Posts Tagged ‘john river’

Gates of the Arctic, Days 2 and 3

Thursday, August 6th, 2009

After a rainy night we woke up to a wonderfully sunny day, and continued our float down the John River. At this point the John had a number of interesting rapids, including some fun rock gardens and some more exciting bits including a wall shot and a short Class III bit.

We portaged the class III bit, though I got to get play in the rocks a bit in a unladen packraft, which was quite fun. Alas, the exciting sections where a little too exciting to take the camera out, so no photos.

After the short Class III section there was a longer section of class II, which was very fun – lots of standing waves and a fair number of rocks to dodge. Wet and exciting!

The class II section ends at Till Creek, which was where we decided to camp for the night. Till Creek is a smallish stream with a milky hue that appeared to be glacial fed. The bugs where moderately ferocious.

~15 miles traveled.

The next morning was quite marvelous – nice and sunny. We packed up camp and portaged around the next section which included a “wall shot”, or a hard turn into a rock face. None of us had done anything like that before, and decided to skip it. The walking was quite nice with wonderful views and was surprisingly tussock free.

Once past the cliff faces we then put back in and floated the John until our takeout point at Publituk Creek. This section of the John was fun but not too fun – the occasional standing wave but nothing too scary.

Publituk Creek is a clear, rain fed creek that winds up in the high country though a series of gorges. This area is one of the traditional caribou hunting grounds for the locals, so I expected to see some sign of past visitors. I was quite surprised when we ran into a newly minted cabin. Its hard to tell from the photo, but the walls are only about 2 to 3 ft tall – it seemed like a lot of work for a cabin that would barely have enough headroom for my 3 years olds. I spent a long time wondering what they planned to do with it.

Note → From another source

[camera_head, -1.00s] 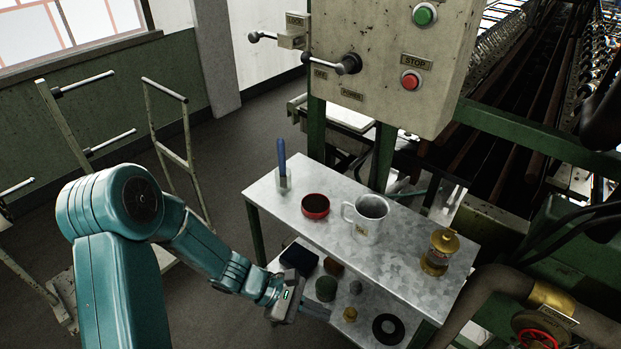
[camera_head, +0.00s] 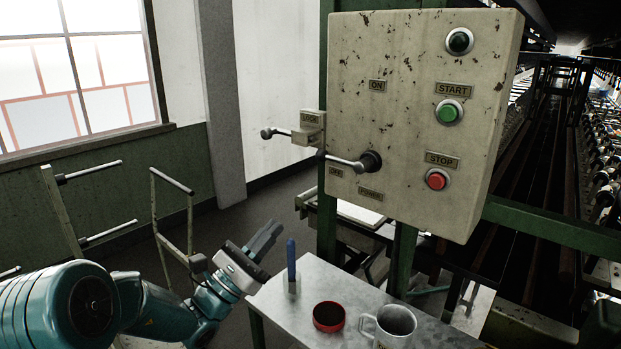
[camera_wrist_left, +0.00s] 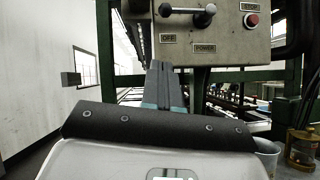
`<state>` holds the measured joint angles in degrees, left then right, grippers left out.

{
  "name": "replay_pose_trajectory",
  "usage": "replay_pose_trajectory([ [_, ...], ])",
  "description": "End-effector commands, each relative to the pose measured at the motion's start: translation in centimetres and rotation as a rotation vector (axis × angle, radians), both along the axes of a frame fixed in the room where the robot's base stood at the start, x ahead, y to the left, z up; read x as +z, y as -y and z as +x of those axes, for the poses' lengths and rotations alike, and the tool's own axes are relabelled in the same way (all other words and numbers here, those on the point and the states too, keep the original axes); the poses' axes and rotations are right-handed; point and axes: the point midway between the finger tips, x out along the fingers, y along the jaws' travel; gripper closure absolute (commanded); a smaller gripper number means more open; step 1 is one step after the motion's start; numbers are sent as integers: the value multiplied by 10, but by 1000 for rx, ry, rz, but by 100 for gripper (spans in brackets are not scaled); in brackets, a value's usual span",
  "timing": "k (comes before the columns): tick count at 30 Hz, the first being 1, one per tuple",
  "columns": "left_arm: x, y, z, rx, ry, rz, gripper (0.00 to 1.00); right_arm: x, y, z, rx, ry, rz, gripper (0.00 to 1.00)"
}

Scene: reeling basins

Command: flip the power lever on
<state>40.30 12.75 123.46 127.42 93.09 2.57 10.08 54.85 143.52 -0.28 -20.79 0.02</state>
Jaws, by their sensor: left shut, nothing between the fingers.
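The power lever (camera_head: 345,162) is a metal rod with a dark ball end on the lower left of the beige control box (camera_head: 415,110). It points left from its dark hub, beside the OFF label; the ON label is higher up. It also shows in the left wrist view (camera_wrist_left: 187,17), above the fingers. My left gripper (camera_head: 267,236) is shut and empty, below and to the left of the lever and apart from it, its fingers pointing up and right. In the left wrist view the closed fingers (camera_wrist_left: 162,85) stand below the box. My right gripper is not in view.
A second knobbed rod, at the LOCK block (camera_head: 312,121), sticks out left just above the lever. Below are a metal table (camera_head: 270,300) with a blue-handled tool (camera_head: 291,260), a red bowl (camera_head: 328,316) and a mug (camera_head: 395,325). Metal racks (camera_head: 175,220) stand at left.

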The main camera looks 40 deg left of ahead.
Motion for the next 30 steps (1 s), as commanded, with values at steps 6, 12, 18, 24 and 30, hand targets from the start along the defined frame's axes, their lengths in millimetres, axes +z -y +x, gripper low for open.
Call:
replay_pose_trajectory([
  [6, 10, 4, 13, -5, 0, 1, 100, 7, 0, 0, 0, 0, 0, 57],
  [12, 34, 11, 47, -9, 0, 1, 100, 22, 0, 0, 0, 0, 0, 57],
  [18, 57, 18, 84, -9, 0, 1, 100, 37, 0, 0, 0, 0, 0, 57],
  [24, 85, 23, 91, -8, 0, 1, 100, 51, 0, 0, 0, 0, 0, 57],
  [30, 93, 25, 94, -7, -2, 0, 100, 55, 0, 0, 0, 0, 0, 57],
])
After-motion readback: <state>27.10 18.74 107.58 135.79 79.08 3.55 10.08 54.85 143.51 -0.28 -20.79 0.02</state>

Once past the cabin of the gnomes, we dropped into the creek bed and begin bouncing back and forth across the creek. For the next several miles we followed the creek, crossing back and forth to avoid shear canyon faces and thick brush.

The crossings ranged from a ankle deep to nearly waist deep. Tom was the master of the tevas – he spent the entire day hiking of almost constant water crossings in sandals carrying the heavy pack of doom.

The back and forth avoiding the cliffs river hopping continued for the rest of the day.

At a snack break Marsh discovered that her M&Ms;, granola bars, and cheese sticks had become one. It looked quite delicious, but Tom and I passed.

The creek bed was a veritable sumerhighway for animals. We saw tracks from bears, wolves, lynx, caribou, moose, and assorted smaller tracks we could not identify.

Our campsite for night 3 was spectacular and offered great views of the creek for evening and morning animal watching. Alas, nothing was to be seen, but such is life.

~9 miles.

Gates of the Arctic, Day 1

Wednesday, August 5th, 2009

And we are off!

After a couple of days of mad packing (for some that was a night of mad packing), Tom, Marsh, and I are finally off on our week long trip in the Gates of the Arctic National Park. We planned on flying to Anaktuvuk, floating down the John River, then crossing over to the Tinyaguk river, and then hiking out to Wild Lake to be picked up by float plane.

Our adventure began in my driveway, where we where driven to the airport by my co-worker Kevin. At the airport we checked in with Frontier were we learned the bad news about how heavy our packs were. Tom was very happy to learn he won the special prize of the heaviest pack.

Shortly we where in the air, flying north to Anaktuvuk.

In about a hour we landed in a windy and overcast Anaktuvuk. Anaktuvuk is a beautiful place and is surrounded by mountains on all sides.

After a bit of searching around town for white gas for our camping stove and checking with the local ranger about river conditions, we headed out of town. We walked out of town on a road humorously labeled the “Hickel Highway” after Wally Hickel’s pre-pipeline bulldozer road. Anaktuvuk is a very refreshing small town – everyone we meet was very friendly and welcoming. Rural Alaska towns are normally fairly reserved places, especially when the visitors are clearly just passing though – the backpacks are a dead give away. On they way out of town we were actually cheered on by a young couple in a ARGO with a cry of “Go Hikers” as we walked by.

After a shortish walk the highly braided channels of the John river came together and became floatable.

It looked a bit shallow, but definitely packraftable, so we inflated and put in.

Shortly after we put in the first of several brief rain storms hit us. This section of the John river is very beautiful, in a wonderful alpine setting well above tree line.

After several hour of floating we called it a day, and made camp just past Kollutuk Creek. Marsh cooked a fine repast which was enjoyed by all.

~10 miles travelled. Most of the float was very mellow class I, with a brief rock garden right before where we camped.